All entries below are to be set down again, identical to the source.

(Robot state and action records)
╭──

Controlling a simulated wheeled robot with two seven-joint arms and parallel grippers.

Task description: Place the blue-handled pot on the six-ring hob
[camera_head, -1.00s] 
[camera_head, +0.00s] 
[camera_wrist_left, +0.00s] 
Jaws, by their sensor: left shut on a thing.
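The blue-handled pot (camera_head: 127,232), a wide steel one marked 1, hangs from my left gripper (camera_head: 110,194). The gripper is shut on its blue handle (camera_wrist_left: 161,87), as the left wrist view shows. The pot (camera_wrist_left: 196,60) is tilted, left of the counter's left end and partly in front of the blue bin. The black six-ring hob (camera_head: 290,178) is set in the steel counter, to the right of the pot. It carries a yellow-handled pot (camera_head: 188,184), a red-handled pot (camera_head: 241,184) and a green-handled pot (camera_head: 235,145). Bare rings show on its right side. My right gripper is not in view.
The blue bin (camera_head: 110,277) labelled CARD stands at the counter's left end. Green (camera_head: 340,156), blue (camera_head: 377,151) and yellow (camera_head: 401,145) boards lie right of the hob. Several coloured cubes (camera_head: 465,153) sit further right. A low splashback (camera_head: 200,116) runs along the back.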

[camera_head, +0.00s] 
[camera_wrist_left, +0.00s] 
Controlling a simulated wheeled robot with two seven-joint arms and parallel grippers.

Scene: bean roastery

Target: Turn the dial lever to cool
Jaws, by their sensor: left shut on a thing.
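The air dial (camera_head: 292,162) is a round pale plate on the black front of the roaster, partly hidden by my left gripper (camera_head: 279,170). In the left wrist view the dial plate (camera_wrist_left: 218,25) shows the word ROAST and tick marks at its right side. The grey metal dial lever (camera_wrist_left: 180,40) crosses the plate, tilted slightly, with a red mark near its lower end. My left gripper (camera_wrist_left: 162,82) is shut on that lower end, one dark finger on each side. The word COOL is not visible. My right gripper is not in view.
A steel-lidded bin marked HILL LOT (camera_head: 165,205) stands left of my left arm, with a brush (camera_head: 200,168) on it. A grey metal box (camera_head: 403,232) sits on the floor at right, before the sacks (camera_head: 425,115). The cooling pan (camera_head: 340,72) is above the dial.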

╰──

-- EXERCISE ANSWER --
Controlling a simulated wheeled robot with two seven-joint arms and parallel grippers.

Task description: Place the blue-handled pot on the six-ring hob
[camera_head, -1.00s] 
[camera_head, +0.00s] 
[camera_wrist_left, +0.00s] 
Jaws, by their sensor: left shut on a thing.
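The blue-handled pot (camera_head: 127,232), a wide steel one marked 1, hangs from my left gripper (camera_head: 110,194). The gripper is shut on its blue handle (camera_wrist_left: 161,87), as the left wrist view shows. The pot (camera_wrist_left: 196,60) is tilted, left of the counter's left end and partly in front of the blue bin. The black six-ring hob (camera_head: 290,178) is set in the steel counter, to the right of the pot. It carries a yellow-handled pot (camera_head: 188,184), a red-handled pot (camera_head: 241,184) and a green-handled pot (camera_head: 235,145). Bare rings show on its right side. My right gripper is not in view.
The blue bin (camera_head: 110,277) labelled CARD stands at the counter's left end. Green (camera_head: 340,156), blue (camera_head: 377,151) and yellow (camera_head: 401,145) boards lie right of the hob. Several coloured cubes (camera_head: 465,153) sit further right. A low splashback (camera_head: 200,116) runs along the back.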

[camera_head, +0.00s] 
[camera_wrist_left, +0.00s] 
Controlling a simulated wheeled robot with two seven-joint arms and parallel grippers.

Scene: bean roastery

Target: Turn the dial lever to cool
Jaws, by their sensor: left shut on a thing.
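The air dial (camera_head: 292,162) is a round pale plate on the black front of the roaster, partly hidden by my left gripper (camera_head: 279,170). In the left wrist view the dial plate (camera_wrist_left: 218,25) shows the word ROAST and tick marks at its right side. The grey metal dial lever (camera_wrist_left: 180,40) crosses the plate, tilted slightly, with a red mark near its lower end. My left gripper (camera_wrist_left: 162,82) is shut on that lower end, one dark finger on each side. The word COOL is not visible. My right gripper is not in view.
A steel-lidded bin marked HILL LOT (camera_head: 165,205) stands left of my left arm, with a brush (camera_head: 200,168) on it. A grey metal box (camera_head: 403,232) sits on the floor at right, before the sacks (camera_head: 425,115). The cooling pan (camera_head: 340,72) is above the dial.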

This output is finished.